Problem details :: In the listing that follows, how many lines contain "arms"? Give the number only.

Input for this task ::
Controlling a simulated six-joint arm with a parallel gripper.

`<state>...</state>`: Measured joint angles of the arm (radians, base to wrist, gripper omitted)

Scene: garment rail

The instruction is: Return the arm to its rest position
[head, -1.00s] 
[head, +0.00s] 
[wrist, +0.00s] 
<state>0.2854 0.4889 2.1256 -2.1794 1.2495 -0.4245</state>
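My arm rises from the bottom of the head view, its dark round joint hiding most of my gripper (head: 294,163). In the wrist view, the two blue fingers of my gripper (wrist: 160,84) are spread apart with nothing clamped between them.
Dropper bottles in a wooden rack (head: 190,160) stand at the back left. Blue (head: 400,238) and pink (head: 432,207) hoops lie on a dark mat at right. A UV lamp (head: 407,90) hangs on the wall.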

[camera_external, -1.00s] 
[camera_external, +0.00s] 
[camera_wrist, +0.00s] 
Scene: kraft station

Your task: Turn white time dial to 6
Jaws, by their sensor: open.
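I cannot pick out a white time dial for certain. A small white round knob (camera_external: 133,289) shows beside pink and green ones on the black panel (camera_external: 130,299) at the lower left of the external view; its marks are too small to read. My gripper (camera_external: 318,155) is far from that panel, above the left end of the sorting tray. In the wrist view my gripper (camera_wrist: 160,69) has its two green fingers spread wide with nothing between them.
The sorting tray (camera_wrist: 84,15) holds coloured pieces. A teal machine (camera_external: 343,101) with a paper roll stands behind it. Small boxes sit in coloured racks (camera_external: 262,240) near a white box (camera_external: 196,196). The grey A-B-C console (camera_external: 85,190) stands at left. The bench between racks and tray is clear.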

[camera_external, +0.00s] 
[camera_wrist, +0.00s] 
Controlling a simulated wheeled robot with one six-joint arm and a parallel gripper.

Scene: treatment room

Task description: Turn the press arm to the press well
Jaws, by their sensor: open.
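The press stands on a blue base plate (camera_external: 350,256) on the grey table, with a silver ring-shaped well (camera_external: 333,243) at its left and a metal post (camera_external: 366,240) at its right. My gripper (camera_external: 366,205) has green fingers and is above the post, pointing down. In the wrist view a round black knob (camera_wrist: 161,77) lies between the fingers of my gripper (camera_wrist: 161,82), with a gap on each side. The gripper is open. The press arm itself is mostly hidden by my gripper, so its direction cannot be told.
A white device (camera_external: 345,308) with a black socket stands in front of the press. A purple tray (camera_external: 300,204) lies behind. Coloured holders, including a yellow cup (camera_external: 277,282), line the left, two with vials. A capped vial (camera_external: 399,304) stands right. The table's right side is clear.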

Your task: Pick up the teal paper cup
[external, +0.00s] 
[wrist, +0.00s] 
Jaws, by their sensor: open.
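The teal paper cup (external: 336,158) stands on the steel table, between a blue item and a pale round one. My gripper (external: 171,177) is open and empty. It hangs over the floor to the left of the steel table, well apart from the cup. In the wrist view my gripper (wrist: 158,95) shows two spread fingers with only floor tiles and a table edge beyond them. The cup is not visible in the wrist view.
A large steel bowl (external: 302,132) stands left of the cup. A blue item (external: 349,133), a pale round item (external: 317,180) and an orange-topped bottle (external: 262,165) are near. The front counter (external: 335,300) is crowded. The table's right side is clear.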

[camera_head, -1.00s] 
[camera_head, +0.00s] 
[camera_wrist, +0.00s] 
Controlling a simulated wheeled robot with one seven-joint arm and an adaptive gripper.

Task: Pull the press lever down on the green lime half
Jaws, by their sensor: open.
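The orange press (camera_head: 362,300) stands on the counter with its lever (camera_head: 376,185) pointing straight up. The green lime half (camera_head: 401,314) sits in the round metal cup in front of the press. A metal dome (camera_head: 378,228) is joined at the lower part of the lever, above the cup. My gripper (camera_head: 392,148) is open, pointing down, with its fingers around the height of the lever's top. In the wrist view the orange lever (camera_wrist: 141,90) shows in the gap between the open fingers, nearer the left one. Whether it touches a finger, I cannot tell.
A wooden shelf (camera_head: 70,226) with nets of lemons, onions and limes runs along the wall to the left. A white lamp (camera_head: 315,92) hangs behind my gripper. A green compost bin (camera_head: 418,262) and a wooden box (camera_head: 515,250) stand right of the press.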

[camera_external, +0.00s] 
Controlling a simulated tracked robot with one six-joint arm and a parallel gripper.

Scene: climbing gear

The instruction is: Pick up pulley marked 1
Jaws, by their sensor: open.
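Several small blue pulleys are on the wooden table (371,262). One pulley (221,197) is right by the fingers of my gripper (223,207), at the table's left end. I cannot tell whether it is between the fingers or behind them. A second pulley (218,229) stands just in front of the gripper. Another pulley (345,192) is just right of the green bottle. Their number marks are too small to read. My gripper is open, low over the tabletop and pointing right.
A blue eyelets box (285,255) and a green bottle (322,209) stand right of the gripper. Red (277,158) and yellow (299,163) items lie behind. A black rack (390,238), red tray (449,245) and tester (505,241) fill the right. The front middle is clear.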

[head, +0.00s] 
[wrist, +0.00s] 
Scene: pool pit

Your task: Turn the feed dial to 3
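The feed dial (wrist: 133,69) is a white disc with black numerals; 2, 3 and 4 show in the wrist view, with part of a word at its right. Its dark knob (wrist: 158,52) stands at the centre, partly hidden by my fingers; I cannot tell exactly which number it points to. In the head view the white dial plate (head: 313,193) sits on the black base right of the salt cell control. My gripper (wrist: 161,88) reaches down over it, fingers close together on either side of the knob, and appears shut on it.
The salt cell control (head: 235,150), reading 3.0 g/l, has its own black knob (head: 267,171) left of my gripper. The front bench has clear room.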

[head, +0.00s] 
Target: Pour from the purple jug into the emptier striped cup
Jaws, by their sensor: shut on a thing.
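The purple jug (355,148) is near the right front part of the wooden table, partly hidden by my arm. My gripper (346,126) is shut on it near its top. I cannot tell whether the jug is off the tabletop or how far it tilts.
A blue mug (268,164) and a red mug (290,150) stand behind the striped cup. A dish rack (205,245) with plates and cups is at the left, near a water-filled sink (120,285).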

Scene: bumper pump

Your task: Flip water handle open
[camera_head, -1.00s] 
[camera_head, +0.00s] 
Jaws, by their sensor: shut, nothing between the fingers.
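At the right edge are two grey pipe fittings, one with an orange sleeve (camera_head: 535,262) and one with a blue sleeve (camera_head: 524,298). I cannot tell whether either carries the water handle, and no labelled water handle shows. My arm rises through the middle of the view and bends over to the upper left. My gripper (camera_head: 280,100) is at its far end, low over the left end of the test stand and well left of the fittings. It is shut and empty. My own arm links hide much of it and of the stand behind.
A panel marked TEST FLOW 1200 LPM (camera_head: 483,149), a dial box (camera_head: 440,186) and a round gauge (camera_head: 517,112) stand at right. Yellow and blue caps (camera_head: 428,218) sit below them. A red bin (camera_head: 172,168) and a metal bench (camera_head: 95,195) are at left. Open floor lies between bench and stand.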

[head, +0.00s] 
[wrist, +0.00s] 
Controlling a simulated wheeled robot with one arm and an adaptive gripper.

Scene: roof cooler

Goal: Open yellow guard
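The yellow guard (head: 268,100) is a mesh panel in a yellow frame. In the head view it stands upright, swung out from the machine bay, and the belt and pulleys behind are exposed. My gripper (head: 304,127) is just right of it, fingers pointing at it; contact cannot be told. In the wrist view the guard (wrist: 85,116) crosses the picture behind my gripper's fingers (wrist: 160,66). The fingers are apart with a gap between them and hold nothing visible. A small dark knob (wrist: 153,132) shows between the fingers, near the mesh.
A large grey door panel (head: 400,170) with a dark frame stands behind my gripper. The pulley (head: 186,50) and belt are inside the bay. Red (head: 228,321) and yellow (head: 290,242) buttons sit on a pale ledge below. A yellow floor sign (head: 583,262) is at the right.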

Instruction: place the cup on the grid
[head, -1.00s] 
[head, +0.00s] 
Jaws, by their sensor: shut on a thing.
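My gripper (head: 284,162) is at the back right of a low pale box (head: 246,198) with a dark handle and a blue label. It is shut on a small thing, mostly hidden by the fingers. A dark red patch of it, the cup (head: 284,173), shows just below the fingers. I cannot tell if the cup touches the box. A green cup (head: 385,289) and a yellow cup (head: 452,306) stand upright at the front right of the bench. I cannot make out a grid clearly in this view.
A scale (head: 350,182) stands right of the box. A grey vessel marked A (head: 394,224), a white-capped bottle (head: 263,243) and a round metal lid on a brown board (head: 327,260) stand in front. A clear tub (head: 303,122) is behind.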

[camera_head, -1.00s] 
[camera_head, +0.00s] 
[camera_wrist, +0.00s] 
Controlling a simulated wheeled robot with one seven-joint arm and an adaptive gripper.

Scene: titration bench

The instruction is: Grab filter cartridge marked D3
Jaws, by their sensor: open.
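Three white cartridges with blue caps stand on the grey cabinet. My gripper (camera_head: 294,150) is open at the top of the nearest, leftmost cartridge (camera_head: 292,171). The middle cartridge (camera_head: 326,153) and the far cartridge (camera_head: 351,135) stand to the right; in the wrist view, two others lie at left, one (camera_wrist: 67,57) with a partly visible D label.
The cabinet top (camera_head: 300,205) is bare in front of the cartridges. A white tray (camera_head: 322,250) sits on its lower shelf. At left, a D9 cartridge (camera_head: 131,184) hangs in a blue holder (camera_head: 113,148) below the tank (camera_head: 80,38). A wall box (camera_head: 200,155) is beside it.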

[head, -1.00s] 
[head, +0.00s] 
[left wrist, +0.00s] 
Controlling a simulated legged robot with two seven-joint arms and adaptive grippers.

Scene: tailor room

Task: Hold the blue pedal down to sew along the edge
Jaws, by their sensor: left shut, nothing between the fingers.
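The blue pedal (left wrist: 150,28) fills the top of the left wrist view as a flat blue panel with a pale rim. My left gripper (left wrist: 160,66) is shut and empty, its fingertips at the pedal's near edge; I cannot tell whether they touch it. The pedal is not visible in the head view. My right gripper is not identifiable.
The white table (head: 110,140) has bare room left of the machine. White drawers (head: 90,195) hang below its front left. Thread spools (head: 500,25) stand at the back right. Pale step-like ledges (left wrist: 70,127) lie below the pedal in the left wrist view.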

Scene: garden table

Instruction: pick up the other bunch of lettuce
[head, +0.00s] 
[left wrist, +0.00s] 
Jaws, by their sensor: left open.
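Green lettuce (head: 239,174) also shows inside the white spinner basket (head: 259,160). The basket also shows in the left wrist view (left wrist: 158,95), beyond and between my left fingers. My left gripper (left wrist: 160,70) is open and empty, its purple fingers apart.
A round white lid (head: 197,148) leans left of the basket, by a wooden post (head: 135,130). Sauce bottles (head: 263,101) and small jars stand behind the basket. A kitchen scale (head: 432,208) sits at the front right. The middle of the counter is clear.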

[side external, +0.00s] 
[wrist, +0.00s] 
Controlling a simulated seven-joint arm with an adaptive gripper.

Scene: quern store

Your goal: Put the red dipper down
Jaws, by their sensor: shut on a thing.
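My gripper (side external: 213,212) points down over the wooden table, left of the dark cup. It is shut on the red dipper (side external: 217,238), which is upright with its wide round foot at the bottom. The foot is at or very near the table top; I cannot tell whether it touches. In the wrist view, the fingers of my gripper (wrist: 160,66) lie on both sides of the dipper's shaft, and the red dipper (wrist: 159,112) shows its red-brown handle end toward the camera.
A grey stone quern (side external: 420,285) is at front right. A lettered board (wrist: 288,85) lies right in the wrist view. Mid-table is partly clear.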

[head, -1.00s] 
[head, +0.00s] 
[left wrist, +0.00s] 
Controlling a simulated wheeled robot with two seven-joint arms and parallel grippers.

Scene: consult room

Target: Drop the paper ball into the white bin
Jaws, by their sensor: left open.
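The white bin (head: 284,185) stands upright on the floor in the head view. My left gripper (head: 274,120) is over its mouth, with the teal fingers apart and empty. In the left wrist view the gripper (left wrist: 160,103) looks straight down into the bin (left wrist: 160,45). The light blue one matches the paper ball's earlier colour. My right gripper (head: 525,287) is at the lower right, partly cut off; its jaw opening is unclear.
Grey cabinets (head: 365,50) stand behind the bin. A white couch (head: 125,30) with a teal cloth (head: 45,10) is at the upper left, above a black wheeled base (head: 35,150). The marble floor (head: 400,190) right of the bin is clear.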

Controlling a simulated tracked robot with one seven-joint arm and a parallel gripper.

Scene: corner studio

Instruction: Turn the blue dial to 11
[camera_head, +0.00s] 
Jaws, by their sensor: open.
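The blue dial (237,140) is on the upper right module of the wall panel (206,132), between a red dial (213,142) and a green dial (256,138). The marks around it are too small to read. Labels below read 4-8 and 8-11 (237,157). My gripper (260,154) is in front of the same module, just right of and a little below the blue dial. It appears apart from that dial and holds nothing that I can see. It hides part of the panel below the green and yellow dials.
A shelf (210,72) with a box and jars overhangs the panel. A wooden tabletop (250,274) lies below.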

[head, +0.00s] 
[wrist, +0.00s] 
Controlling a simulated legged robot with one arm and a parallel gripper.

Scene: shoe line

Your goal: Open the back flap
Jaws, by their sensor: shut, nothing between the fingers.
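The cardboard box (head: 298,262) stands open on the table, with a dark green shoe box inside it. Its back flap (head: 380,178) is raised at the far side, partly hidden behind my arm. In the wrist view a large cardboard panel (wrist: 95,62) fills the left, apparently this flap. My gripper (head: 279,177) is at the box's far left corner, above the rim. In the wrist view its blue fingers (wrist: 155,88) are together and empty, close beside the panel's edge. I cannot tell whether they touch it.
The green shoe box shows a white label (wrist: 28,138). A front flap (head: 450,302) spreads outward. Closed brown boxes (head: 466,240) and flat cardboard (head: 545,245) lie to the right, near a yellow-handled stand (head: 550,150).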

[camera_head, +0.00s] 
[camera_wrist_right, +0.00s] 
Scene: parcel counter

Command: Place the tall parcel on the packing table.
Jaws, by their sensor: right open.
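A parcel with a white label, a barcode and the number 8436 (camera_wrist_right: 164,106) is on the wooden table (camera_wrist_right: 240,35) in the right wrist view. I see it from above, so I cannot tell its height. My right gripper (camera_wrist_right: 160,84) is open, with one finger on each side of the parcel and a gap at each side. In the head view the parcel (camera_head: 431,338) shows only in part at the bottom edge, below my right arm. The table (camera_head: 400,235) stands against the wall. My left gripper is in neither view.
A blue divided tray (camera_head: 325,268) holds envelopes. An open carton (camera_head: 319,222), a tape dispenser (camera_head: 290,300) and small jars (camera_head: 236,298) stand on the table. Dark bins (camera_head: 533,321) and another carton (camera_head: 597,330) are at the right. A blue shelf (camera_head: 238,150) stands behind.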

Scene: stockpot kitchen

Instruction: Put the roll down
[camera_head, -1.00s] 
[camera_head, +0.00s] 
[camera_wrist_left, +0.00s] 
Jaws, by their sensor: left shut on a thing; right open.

Answer to the task :: 2